#### [Prompt]
Your task is to output the data exactly as it stands.

======== Dataset excerpt ========

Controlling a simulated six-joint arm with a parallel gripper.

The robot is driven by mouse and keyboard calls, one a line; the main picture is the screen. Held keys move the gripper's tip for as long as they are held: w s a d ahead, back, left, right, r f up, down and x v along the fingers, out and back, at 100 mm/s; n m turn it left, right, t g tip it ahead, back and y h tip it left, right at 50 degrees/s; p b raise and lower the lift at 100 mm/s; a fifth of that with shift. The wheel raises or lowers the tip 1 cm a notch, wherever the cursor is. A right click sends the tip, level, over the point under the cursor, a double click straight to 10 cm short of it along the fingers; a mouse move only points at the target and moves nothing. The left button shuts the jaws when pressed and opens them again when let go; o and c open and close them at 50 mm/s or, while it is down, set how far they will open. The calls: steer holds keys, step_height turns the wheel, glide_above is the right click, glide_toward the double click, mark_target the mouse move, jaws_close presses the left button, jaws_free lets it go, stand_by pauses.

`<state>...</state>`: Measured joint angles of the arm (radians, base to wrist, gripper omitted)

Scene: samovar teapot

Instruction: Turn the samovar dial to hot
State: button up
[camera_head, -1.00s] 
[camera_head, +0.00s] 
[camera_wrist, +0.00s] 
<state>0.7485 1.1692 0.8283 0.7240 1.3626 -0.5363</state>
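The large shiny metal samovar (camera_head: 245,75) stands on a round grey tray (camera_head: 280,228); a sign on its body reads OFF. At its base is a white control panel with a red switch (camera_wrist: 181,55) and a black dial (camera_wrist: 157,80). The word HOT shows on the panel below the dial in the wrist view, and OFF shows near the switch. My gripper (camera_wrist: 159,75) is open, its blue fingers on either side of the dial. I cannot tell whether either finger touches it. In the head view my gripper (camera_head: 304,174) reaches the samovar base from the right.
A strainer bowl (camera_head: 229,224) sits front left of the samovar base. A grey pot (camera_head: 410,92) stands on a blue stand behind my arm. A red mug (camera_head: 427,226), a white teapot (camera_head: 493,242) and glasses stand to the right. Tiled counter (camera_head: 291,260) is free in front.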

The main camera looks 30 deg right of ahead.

========

#### [Exercise output]
Controlling a simulated six-joint arm with a parallel gripper.

The robot is driven by mouse and keyboard calls, one a line; the main picture is the screen. Held keys move the gripper's tip for as long as they are held: w s a d ahead, back, left, right, r f up, down and x v along the fingers, out and back, at 100 mm/s; n m turn it left, right, t g tip it ahead, back and y h tip it left, right at 50 degrees/s; p b raise and lower the lift at 100 mm/s; a fifth of that with shift. The wheel raises or lowers the tip 1 cm a notch, wherever the cursor is. A right click sends the tip, level, over the point under the cursor, a double click straight to 10 cm short of it along the fingers; a mouse move only points at the target and moves nothing. The left button shuts the jaws when pressed and opens them again when let go; o and c open and close them at 50 mm/s or, while it is down, set how far they will open. The calls: steer holds keys, step_height turns the wheel, glide_above is the right click, glide_toward the double click, mark_target the mouse move, jaws_close presses the left button, jaws_free lets it go, stand_by pauses.

`<state>...</state>`: Measured joint angles of the arm (radians, base to wrist, gripper omitted)

Scene: samovar teapot

Instruction: Turn the samovar dial to hot
State: button up
[camera_head, -1.00s] 
[camera_head, +0.00s] 
[camera_wrist, +0.00s] 
<state>0.7485 1.1692 0.8283 0.7240 1.3626 -0.5363</state>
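The large shiny metal samovar (camera_head: 245,75) stands on a round grey tray (camera_head: 280,228); a sign on its body reads OFF. At its base is a white control panel with a red switch (camera_wrist: 181,55) and a black dial (camera_wrist: 157,80). The word HOT shows on the panel below the dial in the wrist view, and OFF shows near the switch. My gripper (camera_wrist: 159,75) is open, its blue fingers on either side of the dial. I cannot tell whether either finger touches it. In the head view my gripper (camera_head: 304,174) reaches the samovar base from the right.
A strainer bowl (camera_head: 229,224) sits front left of the samovar base. A grey pot (camera_head: 410,92) stands on a blue stand behind my arm. A red mug (camera_head: 427,226), a white teapot (camera_head: 493,242) and glasses stand to the right. Tiled counter (camera_head: 291,260) is free in front.

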The main camera looks 30 deg right of ahead.

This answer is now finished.